Pakistanis must ask a central question: were we really tolerant people before Zia’s Islamisation or we were only naively indolent, prone to be violent at any moment? It is a common belief in Pakistan that when Zia, alongside the US, created violent jihadi organisations, they created hysteria in the public with narrow-mindedness ruling and people killing for frivolous reasons. Two questions come to mind about this explanation. One, were we really consciously ever a tolerant society for the jihadis to destroy? And two, how can we use this explanation to explain the parallel rise of extremist political Hinduism in India?

While talking about the killing fields that jihadis have created, we forget that the carnage of 1947 in Punjab cost more lives than the total number of people killed by jihadi violence in the last 20 years in Pakistan. Everyone blames the people of ‘other religions’ for the 1947 tragedy but, wherever Muslims were in overwhelming majority, they killed Sikhs and Hindus. Conversely, they faced the same treatment in areas where they were a minority. Amrita Pritam rightly said, “Aaj sabhay Kaidoo hu gaiy, husan ishaq de chor” (Today, everyone has turned into a villain, enemy of love). What happened in 1947 is closely linked to what is happening now and what occurred in east Punjab’s Khalistan Movement, which claimed hundreds of thousands of lives.

Most of the 1947 killings were concentrated in the rural areas; there were some in urban centres but they were limited. Most of the stories I have heard from Punjabi Hindus and Sikhs migrating from Pakistan indicate that the urban non-Muslims did not lose their family members while the stories from the rural areas are horror tales. One of my maternal uncles was killed in a village in Gurdaspur but at the same time none of the two neighbouring village’s Sikhs were spared — entire villages were murdered. How can so-called innocent rural people become murderous?

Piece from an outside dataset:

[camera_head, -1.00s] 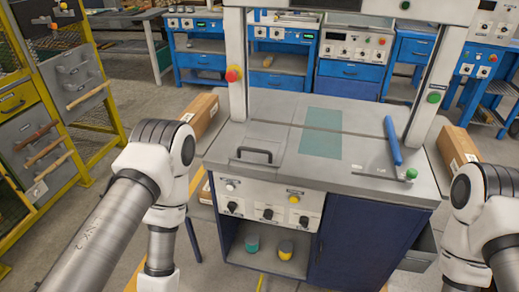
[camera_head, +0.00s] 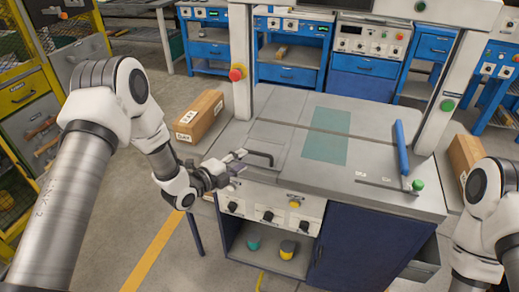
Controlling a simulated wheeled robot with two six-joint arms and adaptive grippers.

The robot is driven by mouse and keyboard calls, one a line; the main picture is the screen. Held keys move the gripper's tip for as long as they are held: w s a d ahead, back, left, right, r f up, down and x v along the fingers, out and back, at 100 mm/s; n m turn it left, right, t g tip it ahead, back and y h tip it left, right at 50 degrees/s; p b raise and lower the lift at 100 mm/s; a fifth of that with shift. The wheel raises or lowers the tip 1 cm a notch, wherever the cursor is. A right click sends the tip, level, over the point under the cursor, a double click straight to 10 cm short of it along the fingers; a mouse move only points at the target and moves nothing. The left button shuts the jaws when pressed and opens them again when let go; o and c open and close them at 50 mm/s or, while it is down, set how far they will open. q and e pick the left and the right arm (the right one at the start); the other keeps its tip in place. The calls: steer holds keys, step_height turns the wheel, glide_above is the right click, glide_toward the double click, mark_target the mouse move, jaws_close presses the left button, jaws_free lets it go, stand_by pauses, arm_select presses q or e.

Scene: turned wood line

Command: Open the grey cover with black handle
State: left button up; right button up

It can be argued that from the second to third centuries, the way the Gupta dynasty established self-sufficient but desolate and isolated village communities contributed to the religious violence of 1947, and even presently. When the Maurya Dynasty’s state ownership of entire land and manufacturing became unsustainable, it was replaced by self-sufficient village communities. Every community was required by the king’s law to have all kinds of artisans who were given a little land, residential and agricultural, and fixed shares of peasant produce. Consequently, the village communities had no need or desire to interact with other communities or reach beyond their own. Only a few traders and vendors were the link between the village and the rest of the world. The vendor, or vanjara in Punjabi, became a hero in folk songs because he was the only link with the outside world.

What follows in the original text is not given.